EXERCISE GOAL:
Reproduce each line of the material precisely.

PROVIDED DATA:
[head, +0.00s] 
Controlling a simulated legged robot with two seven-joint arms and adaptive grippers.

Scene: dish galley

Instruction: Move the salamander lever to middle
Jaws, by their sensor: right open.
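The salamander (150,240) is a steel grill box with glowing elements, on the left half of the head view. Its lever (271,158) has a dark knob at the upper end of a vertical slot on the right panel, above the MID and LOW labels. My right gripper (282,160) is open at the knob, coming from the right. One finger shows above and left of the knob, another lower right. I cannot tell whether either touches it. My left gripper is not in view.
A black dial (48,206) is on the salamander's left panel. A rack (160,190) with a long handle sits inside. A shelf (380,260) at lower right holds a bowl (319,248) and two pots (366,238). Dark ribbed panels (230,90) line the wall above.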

WRITTEN SOLUTION:
[head, +0.00s] 
Controlling a simulated legged robot with two seven-joint arms and adaptive grippers.

Scene: dish galley

Instruction: Move the salamander lever to middle
Jaws, by their sensor: right open.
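The salamander (150,240) is a steel grill box with glowing elements, on the left half of the head view. Its lever (271,158) has a dark knob at the upper end of a vertical slot on the right panel, above the MID and LOW labels. My right gripper (282,160) is open at the knob, coming from the right. One finger shows above and left of the knob, another lower right. I cannot tell whether either touches it. My left gripper is not in view.
A black dial (48,206) is on the salamander's left panel. A rack (160,190) with a long handle sits inside. A shelf (380,260) at lower right holds a bowl (319,248) and two pots (366,238). Dark ribbed panels (230,90) line the wall above.

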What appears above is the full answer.